Optimization of the grain boundary diffusion process by doping gallium and zirconium in Nd–Fe–B sintered magnets

Abstract

As the channel for grain boundary diffusion (GBD) in Nd–Fe–B magnets, grain boundary (GB) phases have a very important effect on GBD. As doping elements that are commonly used to regulate the GB phases in Nd–Fe–B sintered magnets, the influences of Ga and Zr on GBD were investigated in this work. The results show that the Zr-doped magnet has the highest coercivity increment (7.97 kOe) by GBD, which is almost twice that of the Ga-doped magnet (4.32 kOe) and the magnet without Ga and Zr (3.24 kOe).
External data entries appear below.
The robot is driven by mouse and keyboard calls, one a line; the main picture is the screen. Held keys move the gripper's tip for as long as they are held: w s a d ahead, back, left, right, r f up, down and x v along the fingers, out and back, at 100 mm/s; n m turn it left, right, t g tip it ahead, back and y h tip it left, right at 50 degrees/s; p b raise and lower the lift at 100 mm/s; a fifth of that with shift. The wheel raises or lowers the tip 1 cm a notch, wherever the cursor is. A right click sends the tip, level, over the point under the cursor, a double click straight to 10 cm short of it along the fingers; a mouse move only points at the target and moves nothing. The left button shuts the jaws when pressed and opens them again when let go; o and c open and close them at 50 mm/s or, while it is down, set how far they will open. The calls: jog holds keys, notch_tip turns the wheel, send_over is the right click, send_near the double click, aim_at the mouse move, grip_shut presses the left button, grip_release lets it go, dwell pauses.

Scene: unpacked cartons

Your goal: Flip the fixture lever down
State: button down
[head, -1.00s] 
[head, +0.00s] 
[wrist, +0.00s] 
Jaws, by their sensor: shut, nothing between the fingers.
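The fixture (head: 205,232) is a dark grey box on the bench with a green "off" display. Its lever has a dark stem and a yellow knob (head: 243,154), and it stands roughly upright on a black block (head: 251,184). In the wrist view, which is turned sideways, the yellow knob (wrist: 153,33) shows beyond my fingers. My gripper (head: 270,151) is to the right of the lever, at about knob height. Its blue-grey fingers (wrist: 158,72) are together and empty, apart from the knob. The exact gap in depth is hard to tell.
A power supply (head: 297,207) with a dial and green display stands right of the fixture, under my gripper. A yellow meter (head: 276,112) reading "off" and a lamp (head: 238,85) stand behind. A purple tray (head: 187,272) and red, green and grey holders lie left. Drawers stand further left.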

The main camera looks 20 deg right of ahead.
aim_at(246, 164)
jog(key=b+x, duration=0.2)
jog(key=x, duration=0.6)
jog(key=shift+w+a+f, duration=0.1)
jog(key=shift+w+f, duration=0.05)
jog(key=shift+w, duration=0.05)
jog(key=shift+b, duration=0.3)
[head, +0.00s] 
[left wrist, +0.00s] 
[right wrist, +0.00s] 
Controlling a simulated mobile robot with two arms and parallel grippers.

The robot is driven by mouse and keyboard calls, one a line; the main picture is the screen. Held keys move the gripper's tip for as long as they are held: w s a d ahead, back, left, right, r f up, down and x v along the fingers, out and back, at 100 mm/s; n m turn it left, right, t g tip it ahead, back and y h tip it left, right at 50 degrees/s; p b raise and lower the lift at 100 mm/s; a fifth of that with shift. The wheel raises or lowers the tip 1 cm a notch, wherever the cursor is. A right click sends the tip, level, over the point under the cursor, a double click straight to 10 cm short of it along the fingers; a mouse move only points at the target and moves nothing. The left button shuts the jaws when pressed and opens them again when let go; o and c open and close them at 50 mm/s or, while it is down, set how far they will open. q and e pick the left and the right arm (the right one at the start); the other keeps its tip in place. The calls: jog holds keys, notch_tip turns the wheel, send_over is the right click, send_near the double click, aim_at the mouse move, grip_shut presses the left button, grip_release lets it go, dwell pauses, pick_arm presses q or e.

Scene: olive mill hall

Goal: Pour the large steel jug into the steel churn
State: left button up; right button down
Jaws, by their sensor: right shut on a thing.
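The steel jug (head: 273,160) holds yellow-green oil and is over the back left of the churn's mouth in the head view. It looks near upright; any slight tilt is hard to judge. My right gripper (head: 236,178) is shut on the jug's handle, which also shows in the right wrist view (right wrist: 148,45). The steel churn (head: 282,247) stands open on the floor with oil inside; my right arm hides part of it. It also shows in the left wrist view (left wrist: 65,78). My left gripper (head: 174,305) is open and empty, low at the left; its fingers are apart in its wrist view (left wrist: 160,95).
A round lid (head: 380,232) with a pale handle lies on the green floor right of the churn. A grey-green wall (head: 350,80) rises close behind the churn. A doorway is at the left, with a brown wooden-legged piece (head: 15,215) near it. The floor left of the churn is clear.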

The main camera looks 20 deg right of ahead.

Microstructure analysis shows that ZrB2 formed in the Zr-doped magnet plays a key role in increasing the diffusion depth. A continuous diffusion channel in the magnet can form because of the presence of ZrB2. ZrB2 can also increase the defect concentration in GB phases, which can facilitate GBD. Although Ga can also improve the diffusion depth, its effect is not very obvious. The micromagnetic simulation based on the experimental results also proves that the distribution of Tb in the Zr-doped magnet after GBD is beneficial to coercivity. This study reveals that the doping elements Ga and Zr in Nd–Fe–B play an important role in GBD, and could provide a new perspective for researchers to improve the effects of GBD.